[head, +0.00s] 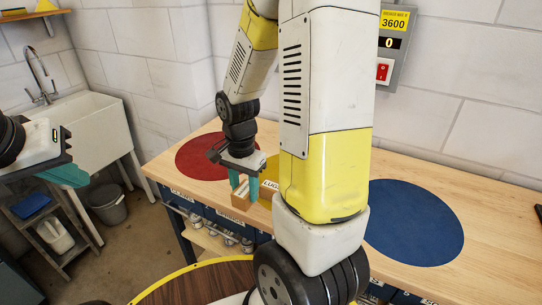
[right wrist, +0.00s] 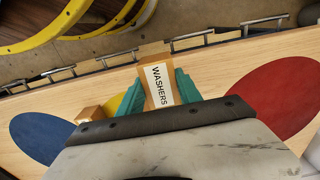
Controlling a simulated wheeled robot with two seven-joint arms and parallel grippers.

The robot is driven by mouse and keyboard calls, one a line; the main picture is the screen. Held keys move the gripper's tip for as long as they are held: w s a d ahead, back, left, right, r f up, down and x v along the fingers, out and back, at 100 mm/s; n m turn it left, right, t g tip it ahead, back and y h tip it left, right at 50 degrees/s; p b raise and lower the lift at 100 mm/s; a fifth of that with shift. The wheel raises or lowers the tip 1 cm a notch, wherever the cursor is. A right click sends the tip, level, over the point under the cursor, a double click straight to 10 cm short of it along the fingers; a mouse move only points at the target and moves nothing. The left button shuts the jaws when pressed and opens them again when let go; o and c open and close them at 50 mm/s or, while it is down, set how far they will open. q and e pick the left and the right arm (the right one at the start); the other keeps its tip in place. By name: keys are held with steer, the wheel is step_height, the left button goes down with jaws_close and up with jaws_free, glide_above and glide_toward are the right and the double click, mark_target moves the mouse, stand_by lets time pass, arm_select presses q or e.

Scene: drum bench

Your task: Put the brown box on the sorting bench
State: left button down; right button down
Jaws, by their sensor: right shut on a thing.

══════

Direction —
Write out every line of the data that holds the word "bench".

Expected answer —
Scene: drum bench
Your task: Put the brown box on the sorting bench

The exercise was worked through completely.